Although Powell made no open demand for Israeli Prime Minister Ariel Sharon to drop his insistence on seven days' complete calm before implementing international peace plans, Ashrawi said the intention was implicit.

She said the seven-day ceasefire demanded by Israel to test Palestinian commitment to peace was "an Israeli fabrication. There's no reason why he should respond to an Israeli fabrication."

But she said Powell "didn't talk about any conditionality, and the fact that he said [peace moves] would begin immediately was very encouraging. I thought it was implicit in his speech; maybe he should have said it explicitly, but then he would have to respond to every issue Israel raises."

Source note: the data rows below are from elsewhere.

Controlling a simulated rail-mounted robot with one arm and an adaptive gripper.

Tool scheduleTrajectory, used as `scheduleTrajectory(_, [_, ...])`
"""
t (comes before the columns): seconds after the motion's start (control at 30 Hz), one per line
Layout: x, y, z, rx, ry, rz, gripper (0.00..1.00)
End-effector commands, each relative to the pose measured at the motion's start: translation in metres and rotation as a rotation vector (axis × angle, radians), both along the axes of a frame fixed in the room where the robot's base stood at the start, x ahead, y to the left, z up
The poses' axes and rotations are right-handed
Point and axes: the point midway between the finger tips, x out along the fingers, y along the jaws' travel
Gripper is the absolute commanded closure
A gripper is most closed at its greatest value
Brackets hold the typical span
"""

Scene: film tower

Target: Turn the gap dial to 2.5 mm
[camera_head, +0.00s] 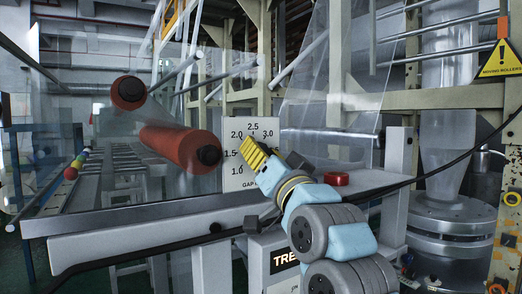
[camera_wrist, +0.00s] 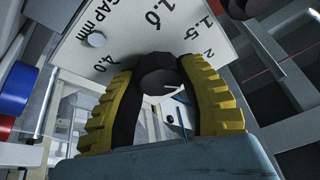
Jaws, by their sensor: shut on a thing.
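The gap dial's white scale plate (camera_head: 236,176) faces me in the head view, with 1.0, 1.5, 2.0, 2.5 and 3.0 readable; my gripper (camera_head: 254,153) covers its middle and the dial knob. In the wrist view the plate (camera_wrist: 125,45) is turned, showing 4.0, GAP mm, 1.0, 1.5 and a cut-off 2. The dark dial knob (camera_wrist: 156,74) sits between the yellow ribbed fingers of my gripper (camera_wrist: 160,88), which is shut on it. A thin white mark on the knob points right toward the right finger; the number it meets is hidden.
A red button (camera_head: 336,179) stands on the machine's beam right of the plate. Red-orange rollers (camera_head: 178,146) lie to the left. A yellow moving-rollers warning sign (camera_head: 501,60) hangs at the upper right. A dark cable (camera_head: 420,178) crosses near my arm.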

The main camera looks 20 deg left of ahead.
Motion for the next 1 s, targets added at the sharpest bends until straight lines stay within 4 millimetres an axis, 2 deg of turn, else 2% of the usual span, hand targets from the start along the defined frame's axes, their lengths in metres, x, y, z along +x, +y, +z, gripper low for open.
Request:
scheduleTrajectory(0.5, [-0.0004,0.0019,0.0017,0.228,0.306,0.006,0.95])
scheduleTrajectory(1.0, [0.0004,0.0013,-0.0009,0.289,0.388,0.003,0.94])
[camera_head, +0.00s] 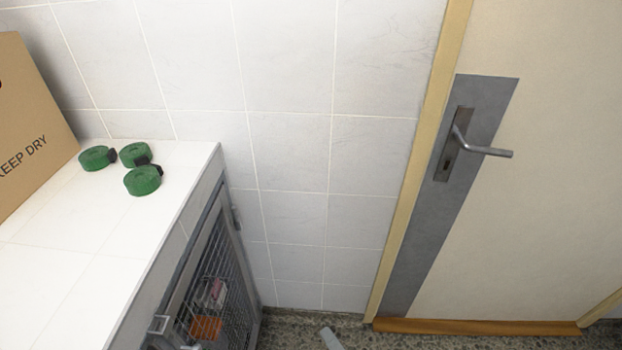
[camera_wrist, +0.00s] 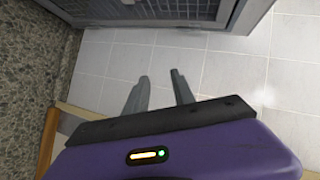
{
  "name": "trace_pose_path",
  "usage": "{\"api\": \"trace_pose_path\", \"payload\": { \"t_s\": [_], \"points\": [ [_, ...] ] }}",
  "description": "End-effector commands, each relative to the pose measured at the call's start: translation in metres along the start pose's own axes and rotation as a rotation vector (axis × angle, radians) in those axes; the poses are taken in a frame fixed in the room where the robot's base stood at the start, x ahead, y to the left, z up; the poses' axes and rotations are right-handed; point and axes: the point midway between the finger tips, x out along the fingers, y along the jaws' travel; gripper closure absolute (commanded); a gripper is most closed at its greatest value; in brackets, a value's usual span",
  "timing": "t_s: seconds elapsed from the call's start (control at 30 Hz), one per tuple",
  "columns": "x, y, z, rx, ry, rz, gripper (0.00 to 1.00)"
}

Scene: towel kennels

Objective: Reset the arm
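My gripper (camera_wrist: 160,84) shows in the wrist view with its two grey fingers apart and nothing between them. Behind the fingers in that view is the white tiled wall, with the cage above. In the head view only a small grey tip (camera_head: 331,339) shows at the bottom edge, which looks like part of my gripper. The rest of my arm is out of the head view.
A white tiled counter (camera_head: 75,265) at left holds green rolls (camera_head: 142,180) and a cardboard box (camera_head: 28,125). Below it is a barred kennel door (camera_head: 212,275) with items behind it. A closed door with a lever handle (camera_head: 485,150) stands at right. Speckled floor (camera_head: 295,330) shows between.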

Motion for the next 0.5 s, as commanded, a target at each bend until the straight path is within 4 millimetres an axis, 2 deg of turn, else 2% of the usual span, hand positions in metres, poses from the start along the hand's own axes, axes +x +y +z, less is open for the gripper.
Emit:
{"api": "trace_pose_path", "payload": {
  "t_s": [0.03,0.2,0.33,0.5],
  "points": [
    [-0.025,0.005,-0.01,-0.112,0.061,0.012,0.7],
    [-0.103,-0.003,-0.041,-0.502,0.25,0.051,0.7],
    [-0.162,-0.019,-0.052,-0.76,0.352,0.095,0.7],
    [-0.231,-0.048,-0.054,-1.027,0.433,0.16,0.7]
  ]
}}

Commenting on Powell's call for the Palestinian leadership to end a "culture of violence" and stifle anti-Israeli attacks, she said: "You cannot create a culture that has no relation to reality.

"You can teach people to love their neighbor, but not to love their occupier," she said.

Meanwhile, the council of Jewish settlements in the Palestinian territories expressed outrage at Powell's speech, especially his call for an end to settlement activity.

The Yesha council in a statement called on Sharon to "clearly condemn the words of Secretary Powell on the subject of freezing settlements and use of the term 'occupied territories.'"

"Yesha's settlements were built on the strength of our historical rights, therefore there is no reason to stop building. It is our right to use the land for the nation of Israel," the statement said.